By Alison Mitchell, a Friend of Willow Park
One of the best ways to live lightly is to find out about the impacts of our purchases on people, animals and the environment and then choose to limit those impacts as much as possible.
However, if you were to start researching these issues yourself, you will quickly find the task overwhelming and quite probably give up. Who has the time to research what a company has been doing with respect to social and environmental justice, who owns that company and their record, and which company is about to take over another and what impact might that have on their sustainability agenda?
Fortunately, there are many tools to help out.
One of the best I have found for social and environmental impacts is the ‘Shop Ethical’ Guide that you can purchase in hard copy or as an app for your ‘phone (http://www.ethical.org.au/). I first began using this guide before smartphones and apps and although I still refer to it, I now find I have a better understanding of what to purchase to limit my impact. I also follow this group on social media and receive their monthly newsletter for updates. You can search the site for brands or categories of products and view a rating system to help you think about and decide on your purchases.
Ethical Consumers Australia also have a great newsletter (‘Otter’), an online shopping tool, and an app called ‘Good On You’ that rates fashion brands for impacts on people, planet and animals (see them all here: http://ethicalconsumer.org.au/).
Another great site and app that you can find here: http://www.marineconservation.org.au/pages/sustainable-seafood.html helps you to choose seafood based on its impact on the ocean system.
If you want to delve further into ethical issues, check out this great interactive map: https://ejatlas.org/.

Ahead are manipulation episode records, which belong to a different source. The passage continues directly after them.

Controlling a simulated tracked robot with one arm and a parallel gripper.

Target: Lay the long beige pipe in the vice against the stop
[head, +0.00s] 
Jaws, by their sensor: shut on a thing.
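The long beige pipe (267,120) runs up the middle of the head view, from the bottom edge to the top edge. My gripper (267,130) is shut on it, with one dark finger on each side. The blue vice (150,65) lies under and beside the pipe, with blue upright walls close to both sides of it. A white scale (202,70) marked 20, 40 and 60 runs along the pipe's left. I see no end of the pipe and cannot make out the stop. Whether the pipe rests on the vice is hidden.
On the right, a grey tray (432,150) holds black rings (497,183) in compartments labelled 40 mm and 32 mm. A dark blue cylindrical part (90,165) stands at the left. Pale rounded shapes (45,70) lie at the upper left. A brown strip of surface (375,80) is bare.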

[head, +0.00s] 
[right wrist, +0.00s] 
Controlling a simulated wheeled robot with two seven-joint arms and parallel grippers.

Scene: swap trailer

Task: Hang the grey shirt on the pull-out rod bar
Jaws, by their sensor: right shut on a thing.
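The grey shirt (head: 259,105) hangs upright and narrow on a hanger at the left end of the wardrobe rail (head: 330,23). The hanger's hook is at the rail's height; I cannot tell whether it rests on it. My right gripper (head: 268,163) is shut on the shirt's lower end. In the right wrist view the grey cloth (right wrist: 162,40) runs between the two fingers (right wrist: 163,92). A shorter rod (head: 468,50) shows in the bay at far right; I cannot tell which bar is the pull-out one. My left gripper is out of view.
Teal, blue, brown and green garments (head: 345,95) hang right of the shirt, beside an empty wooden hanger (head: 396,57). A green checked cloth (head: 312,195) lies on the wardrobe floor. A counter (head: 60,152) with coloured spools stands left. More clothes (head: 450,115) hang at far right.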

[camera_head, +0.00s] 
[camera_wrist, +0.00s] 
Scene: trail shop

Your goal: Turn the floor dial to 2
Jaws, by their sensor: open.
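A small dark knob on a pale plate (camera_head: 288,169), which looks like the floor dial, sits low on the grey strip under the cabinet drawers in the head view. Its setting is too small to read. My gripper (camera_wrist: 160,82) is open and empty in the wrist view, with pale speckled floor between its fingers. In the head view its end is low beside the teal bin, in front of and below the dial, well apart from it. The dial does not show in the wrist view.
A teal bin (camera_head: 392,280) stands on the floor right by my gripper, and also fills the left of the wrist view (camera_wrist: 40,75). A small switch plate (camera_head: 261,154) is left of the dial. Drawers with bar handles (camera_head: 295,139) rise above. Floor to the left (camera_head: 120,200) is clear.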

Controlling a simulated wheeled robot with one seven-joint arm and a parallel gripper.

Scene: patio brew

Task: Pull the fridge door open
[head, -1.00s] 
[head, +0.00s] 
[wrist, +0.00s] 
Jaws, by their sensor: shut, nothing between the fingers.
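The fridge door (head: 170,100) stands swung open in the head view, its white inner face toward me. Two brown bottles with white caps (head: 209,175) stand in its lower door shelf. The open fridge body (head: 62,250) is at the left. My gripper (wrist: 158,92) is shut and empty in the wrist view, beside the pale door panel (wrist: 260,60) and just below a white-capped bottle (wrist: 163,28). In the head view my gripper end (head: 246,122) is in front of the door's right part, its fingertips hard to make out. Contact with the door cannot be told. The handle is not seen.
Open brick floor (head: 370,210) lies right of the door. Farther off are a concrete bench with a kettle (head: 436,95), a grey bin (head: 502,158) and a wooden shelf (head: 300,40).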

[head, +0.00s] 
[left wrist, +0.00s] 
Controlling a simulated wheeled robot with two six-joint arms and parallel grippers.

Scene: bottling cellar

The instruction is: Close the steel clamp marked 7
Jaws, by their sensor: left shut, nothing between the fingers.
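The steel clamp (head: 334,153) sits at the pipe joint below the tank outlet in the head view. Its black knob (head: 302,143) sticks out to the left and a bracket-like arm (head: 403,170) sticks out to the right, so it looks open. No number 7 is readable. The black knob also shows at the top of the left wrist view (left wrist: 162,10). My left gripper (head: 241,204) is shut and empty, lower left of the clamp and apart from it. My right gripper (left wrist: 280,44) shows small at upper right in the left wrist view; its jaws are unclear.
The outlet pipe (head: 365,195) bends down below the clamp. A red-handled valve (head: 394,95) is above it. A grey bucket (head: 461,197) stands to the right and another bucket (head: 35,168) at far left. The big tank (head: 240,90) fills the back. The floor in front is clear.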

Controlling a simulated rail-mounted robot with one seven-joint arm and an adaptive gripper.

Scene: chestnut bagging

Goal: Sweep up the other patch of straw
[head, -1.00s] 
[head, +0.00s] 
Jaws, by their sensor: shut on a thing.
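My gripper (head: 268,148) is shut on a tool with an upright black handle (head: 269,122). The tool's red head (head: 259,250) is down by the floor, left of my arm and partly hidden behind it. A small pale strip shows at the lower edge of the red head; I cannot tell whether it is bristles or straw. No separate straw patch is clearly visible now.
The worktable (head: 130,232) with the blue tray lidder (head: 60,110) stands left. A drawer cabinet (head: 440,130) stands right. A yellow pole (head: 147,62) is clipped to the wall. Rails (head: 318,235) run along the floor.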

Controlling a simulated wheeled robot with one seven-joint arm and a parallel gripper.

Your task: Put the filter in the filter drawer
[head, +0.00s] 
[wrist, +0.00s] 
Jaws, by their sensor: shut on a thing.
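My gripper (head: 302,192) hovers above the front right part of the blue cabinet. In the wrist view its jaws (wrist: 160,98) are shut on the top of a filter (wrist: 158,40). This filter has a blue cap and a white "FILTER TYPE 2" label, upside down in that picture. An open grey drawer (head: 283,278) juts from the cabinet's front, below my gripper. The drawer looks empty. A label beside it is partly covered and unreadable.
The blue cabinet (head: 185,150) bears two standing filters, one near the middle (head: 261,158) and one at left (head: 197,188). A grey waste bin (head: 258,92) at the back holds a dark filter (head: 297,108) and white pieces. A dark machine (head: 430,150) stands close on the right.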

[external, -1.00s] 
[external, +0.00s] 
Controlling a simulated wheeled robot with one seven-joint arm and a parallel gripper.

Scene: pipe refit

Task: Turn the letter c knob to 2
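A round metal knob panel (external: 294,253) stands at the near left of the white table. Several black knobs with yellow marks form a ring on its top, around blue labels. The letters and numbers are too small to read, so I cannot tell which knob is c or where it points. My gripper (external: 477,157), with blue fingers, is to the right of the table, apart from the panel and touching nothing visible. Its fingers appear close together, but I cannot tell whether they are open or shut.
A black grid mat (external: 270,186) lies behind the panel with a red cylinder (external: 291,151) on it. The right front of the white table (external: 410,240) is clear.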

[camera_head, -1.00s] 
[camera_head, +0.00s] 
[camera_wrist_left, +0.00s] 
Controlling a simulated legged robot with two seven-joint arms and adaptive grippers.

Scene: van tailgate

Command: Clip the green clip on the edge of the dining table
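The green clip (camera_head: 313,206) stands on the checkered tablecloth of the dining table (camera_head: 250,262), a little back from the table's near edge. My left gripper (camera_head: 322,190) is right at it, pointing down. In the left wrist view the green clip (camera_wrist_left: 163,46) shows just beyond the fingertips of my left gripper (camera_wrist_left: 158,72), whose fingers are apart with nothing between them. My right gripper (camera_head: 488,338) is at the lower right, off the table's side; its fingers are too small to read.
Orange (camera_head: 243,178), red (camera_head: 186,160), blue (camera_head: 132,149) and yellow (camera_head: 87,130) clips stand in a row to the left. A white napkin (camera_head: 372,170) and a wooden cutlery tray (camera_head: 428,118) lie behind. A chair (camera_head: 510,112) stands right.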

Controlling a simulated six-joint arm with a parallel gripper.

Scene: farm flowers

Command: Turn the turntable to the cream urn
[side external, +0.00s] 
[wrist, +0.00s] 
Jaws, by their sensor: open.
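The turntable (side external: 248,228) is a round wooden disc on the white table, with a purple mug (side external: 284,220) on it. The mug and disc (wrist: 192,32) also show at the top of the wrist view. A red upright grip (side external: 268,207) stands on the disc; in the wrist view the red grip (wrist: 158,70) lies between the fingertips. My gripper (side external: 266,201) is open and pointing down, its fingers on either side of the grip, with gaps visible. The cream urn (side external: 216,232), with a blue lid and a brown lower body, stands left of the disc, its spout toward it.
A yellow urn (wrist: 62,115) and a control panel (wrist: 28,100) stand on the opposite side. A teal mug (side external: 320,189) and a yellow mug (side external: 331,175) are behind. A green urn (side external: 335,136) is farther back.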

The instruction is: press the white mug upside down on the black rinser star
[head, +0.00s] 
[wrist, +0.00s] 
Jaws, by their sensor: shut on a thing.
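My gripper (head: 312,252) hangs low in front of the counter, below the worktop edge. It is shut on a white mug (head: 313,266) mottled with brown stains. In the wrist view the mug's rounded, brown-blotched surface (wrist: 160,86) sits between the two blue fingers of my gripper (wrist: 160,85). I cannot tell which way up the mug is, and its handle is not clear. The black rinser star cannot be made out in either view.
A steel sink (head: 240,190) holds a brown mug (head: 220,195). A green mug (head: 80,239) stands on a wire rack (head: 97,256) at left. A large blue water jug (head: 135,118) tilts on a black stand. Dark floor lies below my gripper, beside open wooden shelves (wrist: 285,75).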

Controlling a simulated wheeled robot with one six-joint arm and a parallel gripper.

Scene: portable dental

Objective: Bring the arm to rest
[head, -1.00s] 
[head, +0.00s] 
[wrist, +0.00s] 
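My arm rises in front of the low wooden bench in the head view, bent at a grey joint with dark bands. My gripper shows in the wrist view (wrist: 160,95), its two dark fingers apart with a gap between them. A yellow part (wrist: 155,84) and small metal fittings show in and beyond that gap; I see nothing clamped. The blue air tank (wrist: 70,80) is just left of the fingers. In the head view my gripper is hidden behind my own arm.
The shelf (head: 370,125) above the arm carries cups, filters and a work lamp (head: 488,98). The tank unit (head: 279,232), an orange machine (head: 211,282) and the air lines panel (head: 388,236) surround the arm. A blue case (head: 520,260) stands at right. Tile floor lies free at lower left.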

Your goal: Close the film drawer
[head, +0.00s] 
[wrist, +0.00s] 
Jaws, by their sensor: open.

Of course, there are many more tools and none of these are perfect, but they are a great way to get you started on your journey to live more lightly so that others may simply live.
Another great and much easier tool is to choose to purchase local, organic, bespoke products and talk with the producers about their processes and values. Your local farmer’s market is a great place to start.
It is always worth remembering how much power you hold in your choices – every time you purchase something you are voting for the production process so try to be informed and vote ethically as much as possible.